On the other hand, AR-enabled smart glasses—or headsets—allow you to view information from your computer or smartphone screen on your glasses wherever you go. Display engines and see-through optics play a key role in this.
Eyes on you
The Chinese police have been using smart glasses with facial-recognition technology to nab criminals. Developed by the China-based firm LLVision, the GLXSS Pro smart glasses look strikingly similar to the Google Glass and match photographs taken of people in crowds with the information on a police database, according to recent news reports. These were put to use at the Zhengzhou railway station last month. The reports added that 26 cases of identity fraud had been detected with the help of these glasses.
Text to sound
A Japanese company is developing a pair of assisted-reading smart glasses that will help dyslexic and visually impaired people. The OTON GLASS basically changes words to sound. The glasses use a Raspberry Pi computer, two cameras and an earpiece (embedded in the frame) to execute this function.
Vuzix blade: Alexa and ar
The Alexa-compatible Vuzix Blade has a full-colour display and see-through optics to view notifications on the lenses. Notifications can be controlled with gesture-based movements on the touchpad on the frame. You can click photographs, record videos and share them on social media directly with a built-in HD camera.

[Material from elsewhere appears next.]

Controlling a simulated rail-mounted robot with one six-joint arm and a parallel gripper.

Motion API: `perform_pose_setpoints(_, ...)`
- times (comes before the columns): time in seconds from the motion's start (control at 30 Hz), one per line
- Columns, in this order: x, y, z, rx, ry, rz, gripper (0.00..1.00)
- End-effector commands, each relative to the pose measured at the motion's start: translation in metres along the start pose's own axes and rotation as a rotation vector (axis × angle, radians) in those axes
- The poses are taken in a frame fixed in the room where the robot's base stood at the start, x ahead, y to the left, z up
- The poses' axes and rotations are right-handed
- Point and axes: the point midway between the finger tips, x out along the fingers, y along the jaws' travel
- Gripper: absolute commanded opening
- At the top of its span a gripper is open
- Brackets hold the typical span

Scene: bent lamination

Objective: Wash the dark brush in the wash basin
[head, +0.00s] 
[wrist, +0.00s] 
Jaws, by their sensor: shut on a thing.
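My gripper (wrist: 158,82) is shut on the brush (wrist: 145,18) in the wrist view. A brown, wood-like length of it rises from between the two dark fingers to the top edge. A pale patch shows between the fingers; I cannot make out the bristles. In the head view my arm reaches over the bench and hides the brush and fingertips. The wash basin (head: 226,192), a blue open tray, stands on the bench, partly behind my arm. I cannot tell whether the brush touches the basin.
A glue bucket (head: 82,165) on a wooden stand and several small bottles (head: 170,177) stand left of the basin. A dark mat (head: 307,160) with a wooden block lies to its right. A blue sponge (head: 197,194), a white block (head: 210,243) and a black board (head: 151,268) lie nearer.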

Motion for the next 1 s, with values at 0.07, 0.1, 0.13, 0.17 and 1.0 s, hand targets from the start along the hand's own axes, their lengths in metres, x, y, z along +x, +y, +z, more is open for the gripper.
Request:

USP: Augmented reality, built-in camera
Let glass: Music without headphones
LET Glass uses bone conduction technology, allowing users to listen to music, make phone calls, interact with a virtual assistant and control smart home features while remaining tuned to their surroundings. The photochromic lenses can be customized to eyeglass prescriptions. The patented technology transmits sound waves to the inner ear, leaving the eardrums free. It is integrated with Amazon’s Alexa and has a standby time of up to 10 days.

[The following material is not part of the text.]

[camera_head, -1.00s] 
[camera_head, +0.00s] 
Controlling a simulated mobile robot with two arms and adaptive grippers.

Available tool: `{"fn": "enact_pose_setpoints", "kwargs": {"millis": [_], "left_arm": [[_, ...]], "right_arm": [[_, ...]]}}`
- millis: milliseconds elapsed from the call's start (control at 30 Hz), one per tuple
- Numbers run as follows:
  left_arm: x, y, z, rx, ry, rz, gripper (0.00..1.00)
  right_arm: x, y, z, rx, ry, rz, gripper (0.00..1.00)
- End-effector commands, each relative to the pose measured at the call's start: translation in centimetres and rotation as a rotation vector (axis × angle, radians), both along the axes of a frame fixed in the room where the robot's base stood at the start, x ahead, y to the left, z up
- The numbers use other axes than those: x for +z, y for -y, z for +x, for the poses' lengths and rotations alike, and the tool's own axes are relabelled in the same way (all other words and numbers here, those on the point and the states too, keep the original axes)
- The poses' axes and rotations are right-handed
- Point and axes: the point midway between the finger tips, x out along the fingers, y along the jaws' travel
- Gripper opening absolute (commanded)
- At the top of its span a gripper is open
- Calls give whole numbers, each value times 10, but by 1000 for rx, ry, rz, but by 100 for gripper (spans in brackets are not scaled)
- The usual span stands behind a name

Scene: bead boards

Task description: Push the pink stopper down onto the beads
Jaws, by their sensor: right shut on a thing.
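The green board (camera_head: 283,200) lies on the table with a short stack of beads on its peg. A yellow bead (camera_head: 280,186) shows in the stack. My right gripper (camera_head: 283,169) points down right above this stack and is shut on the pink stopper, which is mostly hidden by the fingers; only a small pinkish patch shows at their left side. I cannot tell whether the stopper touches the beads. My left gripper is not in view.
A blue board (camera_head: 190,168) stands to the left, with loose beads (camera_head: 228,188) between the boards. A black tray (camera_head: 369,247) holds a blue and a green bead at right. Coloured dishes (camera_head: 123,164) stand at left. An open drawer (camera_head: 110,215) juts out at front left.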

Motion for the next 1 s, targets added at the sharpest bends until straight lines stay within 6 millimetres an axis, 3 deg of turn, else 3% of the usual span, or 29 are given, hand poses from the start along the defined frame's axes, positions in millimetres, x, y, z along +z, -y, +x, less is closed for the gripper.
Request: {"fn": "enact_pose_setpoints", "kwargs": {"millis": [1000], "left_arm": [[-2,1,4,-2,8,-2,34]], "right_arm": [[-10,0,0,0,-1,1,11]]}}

USP: Compatibility with different virtual assistants
Level: Fitbit on your face
Level smart glasses have sensors similar to those used in fitness trackers. Developed by the US-based vision care company VSP Global, Level uses activity-tracking technology to track your steps, calories burnt, and total activity time, among other things. The activity-tracking sensors are embedded in the left temple of the frame. Users can track their daily activity with an accompanying smartphone app.